[Given request] Where the word "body" occurs in a line, return that line.

[Information provided]
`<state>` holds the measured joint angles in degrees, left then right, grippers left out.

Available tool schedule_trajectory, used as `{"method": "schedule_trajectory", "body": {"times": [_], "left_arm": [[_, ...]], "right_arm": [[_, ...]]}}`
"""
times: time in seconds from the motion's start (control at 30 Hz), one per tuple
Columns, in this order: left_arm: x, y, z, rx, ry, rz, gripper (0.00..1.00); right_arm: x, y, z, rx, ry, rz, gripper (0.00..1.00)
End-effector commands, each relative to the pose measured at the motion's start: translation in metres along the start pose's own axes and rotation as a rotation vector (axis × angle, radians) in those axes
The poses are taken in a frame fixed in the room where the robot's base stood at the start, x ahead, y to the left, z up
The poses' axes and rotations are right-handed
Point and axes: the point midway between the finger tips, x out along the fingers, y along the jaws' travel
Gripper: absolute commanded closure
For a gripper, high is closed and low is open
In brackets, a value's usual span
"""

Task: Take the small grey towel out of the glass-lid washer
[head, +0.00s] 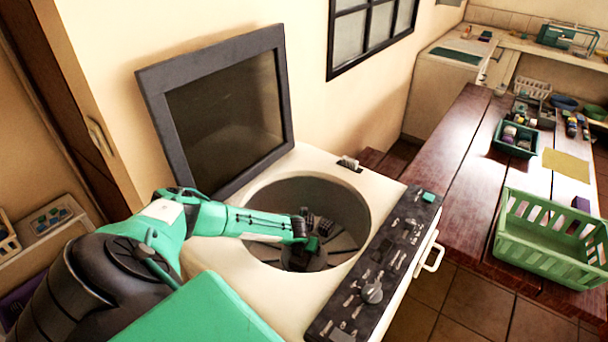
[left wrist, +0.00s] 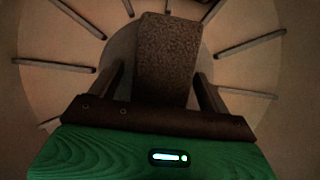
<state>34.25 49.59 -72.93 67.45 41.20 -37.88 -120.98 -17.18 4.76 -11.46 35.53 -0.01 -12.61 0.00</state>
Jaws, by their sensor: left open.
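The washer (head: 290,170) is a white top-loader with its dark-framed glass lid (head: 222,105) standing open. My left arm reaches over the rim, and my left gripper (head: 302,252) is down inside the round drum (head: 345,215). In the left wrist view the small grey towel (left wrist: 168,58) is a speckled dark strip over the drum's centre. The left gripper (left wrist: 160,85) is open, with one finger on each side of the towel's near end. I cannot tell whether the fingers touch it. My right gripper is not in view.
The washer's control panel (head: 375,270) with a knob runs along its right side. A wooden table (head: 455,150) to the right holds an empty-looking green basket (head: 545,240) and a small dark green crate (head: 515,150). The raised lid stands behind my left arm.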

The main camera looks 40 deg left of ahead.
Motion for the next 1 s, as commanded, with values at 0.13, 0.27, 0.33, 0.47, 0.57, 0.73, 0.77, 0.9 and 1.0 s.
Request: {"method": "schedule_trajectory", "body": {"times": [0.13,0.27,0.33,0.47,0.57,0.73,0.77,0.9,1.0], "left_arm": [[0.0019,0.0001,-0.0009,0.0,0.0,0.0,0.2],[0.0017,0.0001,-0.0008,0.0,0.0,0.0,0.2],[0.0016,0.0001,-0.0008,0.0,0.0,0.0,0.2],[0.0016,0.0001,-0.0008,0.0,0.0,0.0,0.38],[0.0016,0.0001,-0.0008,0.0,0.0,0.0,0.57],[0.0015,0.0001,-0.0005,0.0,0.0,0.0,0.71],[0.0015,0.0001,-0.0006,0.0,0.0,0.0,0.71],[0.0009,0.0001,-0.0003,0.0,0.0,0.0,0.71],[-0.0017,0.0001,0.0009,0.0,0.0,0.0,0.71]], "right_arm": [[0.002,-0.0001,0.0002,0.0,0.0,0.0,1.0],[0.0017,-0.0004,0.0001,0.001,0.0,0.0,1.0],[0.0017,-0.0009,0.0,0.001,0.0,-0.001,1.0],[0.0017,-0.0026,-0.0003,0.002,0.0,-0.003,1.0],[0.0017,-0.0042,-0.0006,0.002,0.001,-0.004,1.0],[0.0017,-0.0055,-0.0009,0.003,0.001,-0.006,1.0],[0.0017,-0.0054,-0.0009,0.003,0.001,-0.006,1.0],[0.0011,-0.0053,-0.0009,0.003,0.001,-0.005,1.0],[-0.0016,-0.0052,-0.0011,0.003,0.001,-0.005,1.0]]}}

[Right answer]
Available tool schedule_trajectory, used as `{"method": "schedule_trajectory", "body": {"times": [_], "left_arm": [[_, ...]], "right_arm": [[_, ...]]}}`
Request: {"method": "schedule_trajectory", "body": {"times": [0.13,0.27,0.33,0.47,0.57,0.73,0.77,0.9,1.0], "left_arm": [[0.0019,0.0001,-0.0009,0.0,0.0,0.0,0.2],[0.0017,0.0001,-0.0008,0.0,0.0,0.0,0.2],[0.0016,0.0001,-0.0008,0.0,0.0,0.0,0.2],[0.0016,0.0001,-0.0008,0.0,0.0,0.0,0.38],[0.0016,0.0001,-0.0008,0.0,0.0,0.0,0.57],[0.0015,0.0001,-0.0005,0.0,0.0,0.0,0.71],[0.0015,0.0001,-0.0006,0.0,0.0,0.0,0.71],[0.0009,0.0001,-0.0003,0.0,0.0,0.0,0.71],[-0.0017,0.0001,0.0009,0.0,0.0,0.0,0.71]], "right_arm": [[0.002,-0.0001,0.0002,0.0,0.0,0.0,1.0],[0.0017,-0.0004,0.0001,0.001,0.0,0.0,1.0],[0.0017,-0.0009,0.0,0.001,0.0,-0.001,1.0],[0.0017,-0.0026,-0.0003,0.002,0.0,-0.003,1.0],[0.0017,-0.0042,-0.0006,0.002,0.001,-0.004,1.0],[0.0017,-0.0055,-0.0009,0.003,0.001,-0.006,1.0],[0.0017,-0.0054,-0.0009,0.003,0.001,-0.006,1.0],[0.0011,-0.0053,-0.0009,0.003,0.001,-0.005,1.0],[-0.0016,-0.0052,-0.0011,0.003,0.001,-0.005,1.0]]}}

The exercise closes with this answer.